Computer simulation of ammonia on graphite. I. Low temperature structure of monolayer and bilayer films

Abstract

Molecular dynamics computer simulations are reported here for the structures and energies of monolayer and bilayer films of ammonia adsorbed on the basal plane of graphite. A pair‐wise additive intermolecular potential function is used that includes electrostatic interactions by distributions of discrete charges within each molecule. The nonelectrostatic energy is assumed to be given by a sum of site–site energies over the four atoms in each molecule.

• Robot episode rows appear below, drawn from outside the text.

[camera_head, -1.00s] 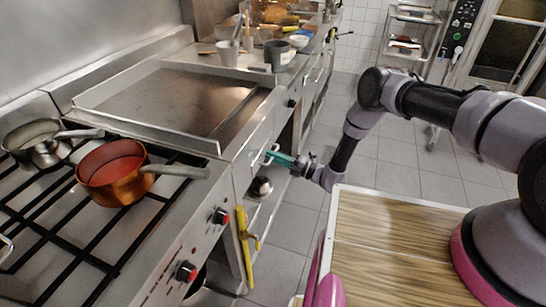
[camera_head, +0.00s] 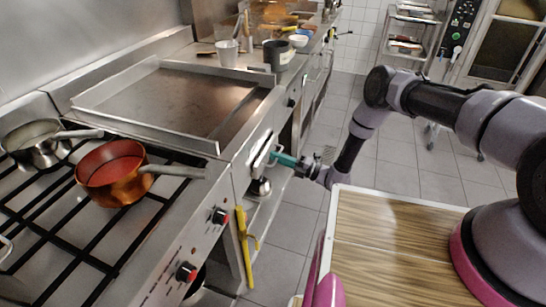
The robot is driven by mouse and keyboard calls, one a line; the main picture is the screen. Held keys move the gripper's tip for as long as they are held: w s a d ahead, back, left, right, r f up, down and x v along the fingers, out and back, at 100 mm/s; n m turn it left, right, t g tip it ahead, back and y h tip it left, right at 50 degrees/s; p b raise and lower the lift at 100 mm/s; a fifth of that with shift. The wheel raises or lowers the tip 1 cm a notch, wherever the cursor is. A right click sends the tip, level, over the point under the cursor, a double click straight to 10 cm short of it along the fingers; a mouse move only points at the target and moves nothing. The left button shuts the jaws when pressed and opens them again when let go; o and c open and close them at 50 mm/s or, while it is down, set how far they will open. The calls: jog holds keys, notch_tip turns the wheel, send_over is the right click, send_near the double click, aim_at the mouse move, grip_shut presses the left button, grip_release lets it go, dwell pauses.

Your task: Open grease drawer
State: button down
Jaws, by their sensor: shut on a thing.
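The grease drawer (camera_head: 261,152) is set in the steel front below the flat griddle (camera_head: 172,102). Its front stands a little out from the panel, with a narrow dark gap showing. My gripper (camera_head: 274,156), with teal fingers, reaches in from the right and is shut on the drawer's handle. The handle is small in view and partly hidden by the fingers. The inside of the drawer is hardly visible.
A wooden board top (camera_head: 390,245) is at the lower right. Tiled floor (camera_head: 300,205) lies between.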

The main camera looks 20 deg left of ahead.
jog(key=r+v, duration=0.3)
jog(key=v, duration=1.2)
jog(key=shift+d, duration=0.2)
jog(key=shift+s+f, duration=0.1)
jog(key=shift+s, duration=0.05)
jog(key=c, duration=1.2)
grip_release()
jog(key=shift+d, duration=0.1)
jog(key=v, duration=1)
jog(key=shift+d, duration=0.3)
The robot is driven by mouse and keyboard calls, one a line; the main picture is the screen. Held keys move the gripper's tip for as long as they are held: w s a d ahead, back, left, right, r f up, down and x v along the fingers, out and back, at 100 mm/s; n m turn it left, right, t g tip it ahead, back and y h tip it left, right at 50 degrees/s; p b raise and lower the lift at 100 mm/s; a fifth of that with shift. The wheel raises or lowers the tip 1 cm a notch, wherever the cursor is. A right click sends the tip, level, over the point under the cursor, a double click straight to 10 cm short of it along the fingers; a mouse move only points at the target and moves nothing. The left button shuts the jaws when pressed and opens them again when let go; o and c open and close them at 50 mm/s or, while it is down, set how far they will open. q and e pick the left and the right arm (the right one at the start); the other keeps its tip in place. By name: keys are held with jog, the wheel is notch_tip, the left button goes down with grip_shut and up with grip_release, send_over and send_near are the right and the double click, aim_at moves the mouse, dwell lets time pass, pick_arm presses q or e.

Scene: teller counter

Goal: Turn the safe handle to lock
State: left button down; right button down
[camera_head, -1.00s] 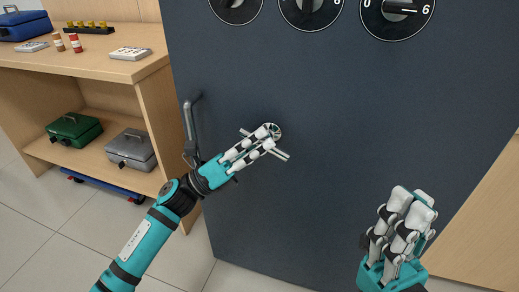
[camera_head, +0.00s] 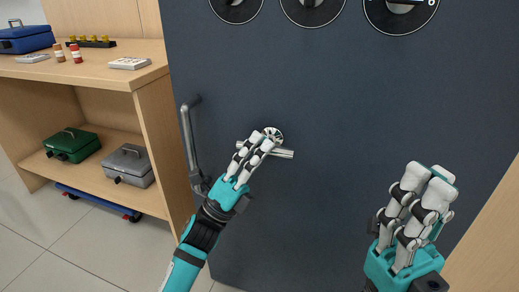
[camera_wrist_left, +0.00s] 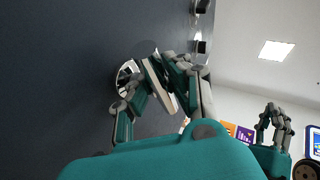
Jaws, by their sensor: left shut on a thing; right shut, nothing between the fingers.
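The safe handle (camera_head: 284,153) is a short silver cross bar on a round hub in the dark safe door (camera_head: 330,200). In the head view the bar lies nearly level, its right end slightly lower. In the left wrist view the bar (camera_wrist_left: 158,84) shows between the fingers, close to the door face. My right gripper (camera_head: 432,180) is shut and empty, in front of the door's lower right, pointing up.
A grey vertical pull handle (camera_head: 188,140) stands out from the door just left of my left gripper. Dials (camera_head: 310,8) line the upper door. A wooden shelf unit (camera_head: 150,85) with green (camera_head: 72,145) and grey (camera_head: 127,165) boxes stands at left.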

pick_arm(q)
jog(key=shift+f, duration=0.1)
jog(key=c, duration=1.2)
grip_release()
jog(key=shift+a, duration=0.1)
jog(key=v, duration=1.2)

Parameters for this potential have been chosen to give agreement with experimental data for the bulk NH₃. The NH₃/graphite potential was also assumed to be site–site potentials summed over the four atoms per molecule and over the C sites in the solid. The simulations yield translational and orientationally ordered layers. A unit cell for the monolayer is deduced which is triangular with an NH₃–NH₃ spacing in good agreement with experiment. Because of a relatively complex orientational ordering, the unit cell contains four molecules. The orientational ordering is dominated by the electrostatic energies, but differs considerably from that for a purely dipolar monolayer due to the presence of important quadrupolar interactions. The orientational structures of the individual layers in the bilayer films are different from that of the monolayer. The relationship between these observations and the intermolecular potential functions is discussed.